I know the code sucks because it uses immediate mode and I have glGetError everywhere, but that shouldn’t be a problem.
I even changed from using a mat3 to mat4 in the glass VS
I know the code sucks because it uses immediate mode and I have glGetError everywhere, but that shouldn’t be a problem.
And exactly why not?
I’m not an IHV, so I can’t be sure, but I wouldn’t be surprised if little-to-no effort was expended to make immediate mode and glslang shaders work well together. Take the 10 minutes to change over to VBOs just to make sure.
Originally posted by V-man:
How do you know about GLSL?
Using an internal tool.
Originally posted by V-man:
I even changed from using a mat3 to mat4 in the glass VS
I see no point in doing that. In the worst case that could mean another instruction for the last line. In your case though this seems to be optimzed away since you’re just adding on a zero in the end. I tried changing it back to mat3 and changing some vectors that really are scalars back to scalars. It didn’t make any difference in this shader though, 34 instructions in both cases.
I see no point in doing that. In the worst case that could mean another instruction for the last line. In your case though this seems to be optimzed away since you’re just adding on a zero in the end. I tried changing it back to mat3 and changing some vectors that really are scalars back to scalars. It didn’t make any difference in this shader though, 34 instructions in both cases.
When I changed from mat3 to mat4, I was thinking in terms of what happens in the driver.
If the driver has to upload vec4, then it has to expand the matrix to a 4x4 anyway.
If it can optimize that out, then it’s good because it has to also look at the FS.

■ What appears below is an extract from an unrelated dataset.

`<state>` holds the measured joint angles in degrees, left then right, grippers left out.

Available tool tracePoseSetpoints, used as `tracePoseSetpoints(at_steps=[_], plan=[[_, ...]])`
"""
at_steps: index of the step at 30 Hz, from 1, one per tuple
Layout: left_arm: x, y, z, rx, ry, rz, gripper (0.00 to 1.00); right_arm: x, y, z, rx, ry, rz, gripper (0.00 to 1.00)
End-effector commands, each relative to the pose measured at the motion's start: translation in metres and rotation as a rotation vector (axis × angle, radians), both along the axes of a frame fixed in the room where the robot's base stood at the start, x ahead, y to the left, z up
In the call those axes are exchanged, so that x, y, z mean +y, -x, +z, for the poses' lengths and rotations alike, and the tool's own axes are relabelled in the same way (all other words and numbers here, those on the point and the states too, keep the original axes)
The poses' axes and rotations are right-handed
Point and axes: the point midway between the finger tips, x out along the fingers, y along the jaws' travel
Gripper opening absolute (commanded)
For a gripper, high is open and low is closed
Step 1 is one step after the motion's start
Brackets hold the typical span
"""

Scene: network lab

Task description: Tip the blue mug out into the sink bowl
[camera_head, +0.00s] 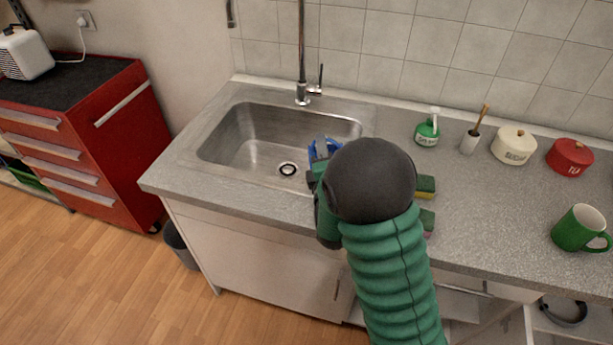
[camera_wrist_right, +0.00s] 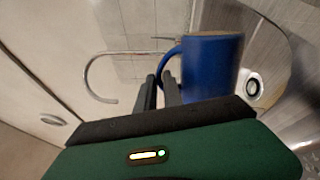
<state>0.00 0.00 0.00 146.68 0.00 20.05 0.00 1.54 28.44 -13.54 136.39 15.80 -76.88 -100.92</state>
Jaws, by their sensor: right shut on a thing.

I would like to change to VBO and who knows when get my complicated renderer working in my real app. I suspect that generic vertex attrib (GVA) sucks in some way.
Tracing Doom 3 shows that they do use GVA and the non-GVA in parallel.
-Not sure why they use glBlendFunc(GL_ONE,GL_ZERO);
Isn’t that like disabling blending?
-glColor4fv
-glDrawElements but not glDrawRangeElements
glDrawElements(…,. UNSIGNED_INT,…); only
-glColor3f(1.000000,1.000000,1.000000); ?
-Consecutive calls to
lActiveTextureARB(GL_TEXTURE1);
glActiveTextureARB(GL_TEXTURE2);
glActiveTextureARB(GL_TEXTURE3);
glActiveTextureARB(GL_TEXTURE4);
glActiveTextureARB(GL_TEXTURE5);
It won’t expand to 4x4, but possibly to 4x3, depending on how you see it. It will of course use three different constants, but the last component may be used for some other scalar. I don’t really see any benefit to use 4x4 when you can use 3x3 on the driver side either.
As for generic vertex attribs, that should not be a problem. For immediate mode I’m not sure how optimized that is, but for vertex arrays it should be fast, unless you’re using a format that’s not natively supported (like 3 * GL_UNSIGNED_BYTE).
Well, more than a year has passed by since this conversation took place. What are the general opinions nowadays about this topic?
ASM vs GLSL performance.
Try it in the shader analyser:
http://ati.amd.com/developer/gpusa/index.html
(Nvidia has a similar tool i think)
Normally, GLSL will be compiled to the same microcode like an equivalent ARB_FP. If not, you can usually optimize your GLSL code until it does.
I decided to switch to GLSL…